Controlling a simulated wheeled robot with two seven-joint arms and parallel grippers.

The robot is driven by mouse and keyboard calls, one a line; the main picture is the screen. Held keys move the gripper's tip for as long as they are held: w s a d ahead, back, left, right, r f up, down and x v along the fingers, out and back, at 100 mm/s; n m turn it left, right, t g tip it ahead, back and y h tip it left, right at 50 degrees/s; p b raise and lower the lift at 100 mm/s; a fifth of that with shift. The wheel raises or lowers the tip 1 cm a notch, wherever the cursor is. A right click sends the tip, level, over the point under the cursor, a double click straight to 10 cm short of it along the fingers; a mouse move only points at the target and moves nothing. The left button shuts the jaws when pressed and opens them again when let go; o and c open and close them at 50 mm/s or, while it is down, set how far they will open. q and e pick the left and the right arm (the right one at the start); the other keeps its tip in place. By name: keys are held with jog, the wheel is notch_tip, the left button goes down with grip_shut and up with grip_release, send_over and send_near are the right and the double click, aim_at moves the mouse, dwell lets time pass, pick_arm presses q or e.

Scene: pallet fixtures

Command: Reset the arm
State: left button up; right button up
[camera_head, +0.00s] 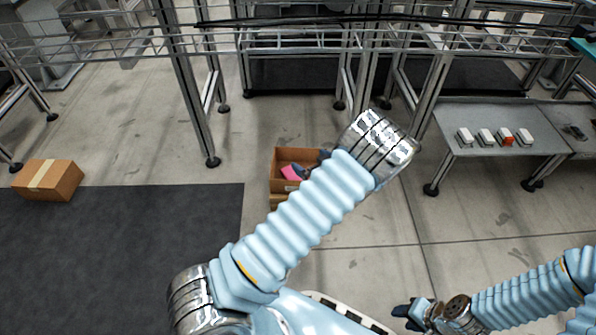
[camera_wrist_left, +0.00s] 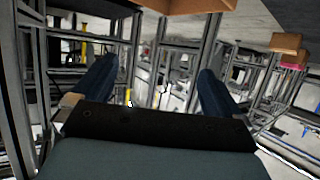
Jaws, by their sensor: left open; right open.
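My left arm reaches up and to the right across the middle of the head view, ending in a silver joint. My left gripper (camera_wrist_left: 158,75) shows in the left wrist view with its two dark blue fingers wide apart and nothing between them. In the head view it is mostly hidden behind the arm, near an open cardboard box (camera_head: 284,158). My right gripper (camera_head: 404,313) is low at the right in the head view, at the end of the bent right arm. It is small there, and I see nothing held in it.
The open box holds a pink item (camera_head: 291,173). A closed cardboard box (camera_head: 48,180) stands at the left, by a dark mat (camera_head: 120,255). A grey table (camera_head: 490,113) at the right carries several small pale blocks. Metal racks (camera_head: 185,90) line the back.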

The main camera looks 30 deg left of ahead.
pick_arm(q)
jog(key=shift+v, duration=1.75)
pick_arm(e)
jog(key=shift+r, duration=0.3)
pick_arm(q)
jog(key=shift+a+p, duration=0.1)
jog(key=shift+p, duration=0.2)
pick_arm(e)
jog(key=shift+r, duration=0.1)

━━━━━━━━━━━━━━━━━━━━

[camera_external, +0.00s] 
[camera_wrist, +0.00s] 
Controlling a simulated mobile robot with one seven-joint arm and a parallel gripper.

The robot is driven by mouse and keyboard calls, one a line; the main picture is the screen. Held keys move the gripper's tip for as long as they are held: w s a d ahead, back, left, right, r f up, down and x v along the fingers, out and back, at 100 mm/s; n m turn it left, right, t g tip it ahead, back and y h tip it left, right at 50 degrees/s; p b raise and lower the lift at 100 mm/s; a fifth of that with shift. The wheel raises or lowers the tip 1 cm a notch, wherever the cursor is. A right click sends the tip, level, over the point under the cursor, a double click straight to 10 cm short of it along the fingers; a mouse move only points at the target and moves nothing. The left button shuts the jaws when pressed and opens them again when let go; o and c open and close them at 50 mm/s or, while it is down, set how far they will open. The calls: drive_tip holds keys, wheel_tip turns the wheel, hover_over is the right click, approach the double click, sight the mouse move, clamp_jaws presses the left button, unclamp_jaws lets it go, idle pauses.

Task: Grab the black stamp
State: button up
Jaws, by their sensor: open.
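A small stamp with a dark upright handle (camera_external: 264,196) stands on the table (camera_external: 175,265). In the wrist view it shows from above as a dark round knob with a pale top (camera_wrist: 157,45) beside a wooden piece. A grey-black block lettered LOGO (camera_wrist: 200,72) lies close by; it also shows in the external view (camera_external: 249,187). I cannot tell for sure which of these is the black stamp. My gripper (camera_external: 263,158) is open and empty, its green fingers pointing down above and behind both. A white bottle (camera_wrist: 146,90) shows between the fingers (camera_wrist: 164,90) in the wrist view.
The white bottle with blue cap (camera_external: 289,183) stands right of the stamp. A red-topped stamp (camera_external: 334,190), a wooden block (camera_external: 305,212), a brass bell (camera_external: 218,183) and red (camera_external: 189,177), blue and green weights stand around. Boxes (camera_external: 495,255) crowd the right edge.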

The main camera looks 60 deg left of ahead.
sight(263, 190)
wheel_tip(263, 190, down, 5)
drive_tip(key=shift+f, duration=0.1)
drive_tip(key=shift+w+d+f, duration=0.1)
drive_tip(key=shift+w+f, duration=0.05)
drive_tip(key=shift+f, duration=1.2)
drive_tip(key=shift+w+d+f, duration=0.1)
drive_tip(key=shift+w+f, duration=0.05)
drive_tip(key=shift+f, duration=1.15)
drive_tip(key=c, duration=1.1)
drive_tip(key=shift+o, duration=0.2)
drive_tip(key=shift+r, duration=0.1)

━━━━━━━━━━━━━━━━━━━━

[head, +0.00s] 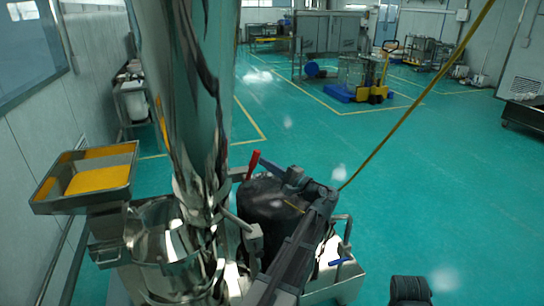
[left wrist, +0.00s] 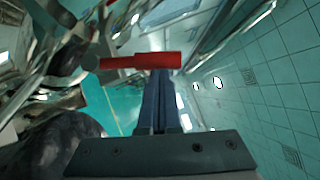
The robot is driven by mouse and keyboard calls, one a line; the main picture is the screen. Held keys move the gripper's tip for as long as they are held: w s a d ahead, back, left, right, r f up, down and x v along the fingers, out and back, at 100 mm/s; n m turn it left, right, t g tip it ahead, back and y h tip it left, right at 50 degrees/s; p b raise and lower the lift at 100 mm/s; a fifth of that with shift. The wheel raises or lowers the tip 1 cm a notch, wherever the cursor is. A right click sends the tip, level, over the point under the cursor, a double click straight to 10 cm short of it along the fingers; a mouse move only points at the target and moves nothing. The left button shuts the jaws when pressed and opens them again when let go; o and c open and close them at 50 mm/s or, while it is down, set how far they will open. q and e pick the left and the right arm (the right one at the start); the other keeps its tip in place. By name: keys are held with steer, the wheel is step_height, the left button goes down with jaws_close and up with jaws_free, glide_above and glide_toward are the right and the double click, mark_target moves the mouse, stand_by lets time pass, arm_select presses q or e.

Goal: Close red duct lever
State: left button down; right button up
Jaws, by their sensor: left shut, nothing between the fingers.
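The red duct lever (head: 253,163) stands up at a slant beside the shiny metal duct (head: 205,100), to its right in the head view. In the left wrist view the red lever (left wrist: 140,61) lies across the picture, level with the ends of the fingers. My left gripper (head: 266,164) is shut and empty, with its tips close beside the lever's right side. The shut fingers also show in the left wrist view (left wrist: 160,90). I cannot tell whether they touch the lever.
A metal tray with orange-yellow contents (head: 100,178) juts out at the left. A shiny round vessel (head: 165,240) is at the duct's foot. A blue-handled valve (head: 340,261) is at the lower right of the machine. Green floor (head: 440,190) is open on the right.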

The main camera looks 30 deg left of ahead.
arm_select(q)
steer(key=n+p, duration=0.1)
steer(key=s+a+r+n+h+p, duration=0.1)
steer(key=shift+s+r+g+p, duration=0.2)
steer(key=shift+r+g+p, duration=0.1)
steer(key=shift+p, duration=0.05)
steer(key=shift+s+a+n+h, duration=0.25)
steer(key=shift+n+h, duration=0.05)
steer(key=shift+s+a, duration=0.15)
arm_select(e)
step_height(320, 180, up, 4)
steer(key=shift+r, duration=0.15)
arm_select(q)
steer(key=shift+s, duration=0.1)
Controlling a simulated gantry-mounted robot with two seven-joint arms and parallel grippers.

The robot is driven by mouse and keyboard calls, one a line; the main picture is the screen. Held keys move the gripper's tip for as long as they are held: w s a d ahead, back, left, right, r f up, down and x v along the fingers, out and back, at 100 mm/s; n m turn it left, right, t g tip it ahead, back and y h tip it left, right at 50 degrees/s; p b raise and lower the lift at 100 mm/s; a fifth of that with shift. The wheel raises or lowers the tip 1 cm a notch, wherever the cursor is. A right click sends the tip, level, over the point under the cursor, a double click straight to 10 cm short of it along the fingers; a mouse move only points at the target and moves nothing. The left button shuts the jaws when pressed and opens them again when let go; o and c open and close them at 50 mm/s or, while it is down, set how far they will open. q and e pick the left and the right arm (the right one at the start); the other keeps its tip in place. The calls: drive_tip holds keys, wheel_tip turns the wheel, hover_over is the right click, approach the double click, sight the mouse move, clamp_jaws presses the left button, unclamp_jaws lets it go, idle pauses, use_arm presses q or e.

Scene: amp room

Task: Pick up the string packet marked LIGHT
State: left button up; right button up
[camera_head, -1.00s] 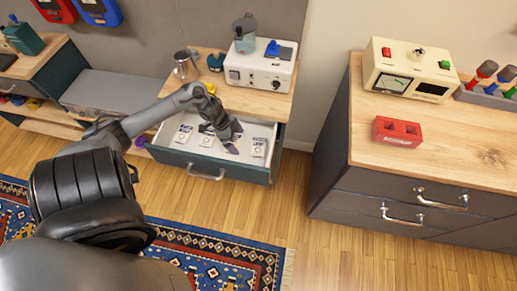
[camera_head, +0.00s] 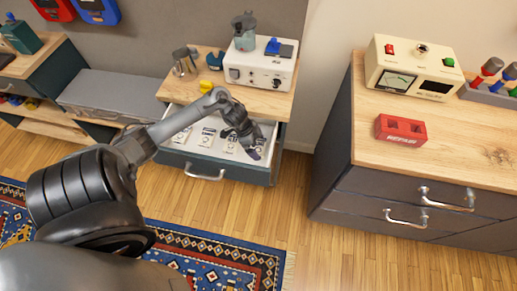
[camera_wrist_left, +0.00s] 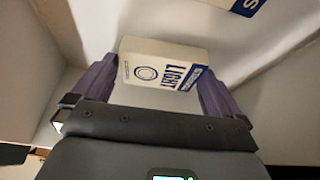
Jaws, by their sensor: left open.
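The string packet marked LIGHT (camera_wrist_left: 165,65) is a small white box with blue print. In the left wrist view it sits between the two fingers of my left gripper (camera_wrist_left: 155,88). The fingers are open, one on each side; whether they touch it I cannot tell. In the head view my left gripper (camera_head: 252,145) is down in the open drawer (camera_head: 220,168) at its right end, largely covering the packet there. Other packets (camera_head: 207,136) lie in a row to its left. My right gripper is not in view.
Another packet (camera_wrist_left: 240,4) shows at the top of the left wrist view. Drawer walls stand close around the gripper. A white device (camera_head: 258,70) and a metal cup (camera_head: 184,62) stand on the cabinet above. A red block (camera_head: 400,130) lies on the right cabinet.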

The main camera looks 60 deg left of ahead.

━━━━━━━━━━━━━━━━━━━━

* Task description: Using the records above, find and show each line with the string "simulated".

* Response to the task:
Controlling a simulated wheeled robot with two seven-joint arms and parallel grippers.
Controlling a simulated mobile robot with one seven-joint arm and a parallel gripper.
Controlling a simulated gantry-mounted robot with two seven-joint arms and parallel grippers.

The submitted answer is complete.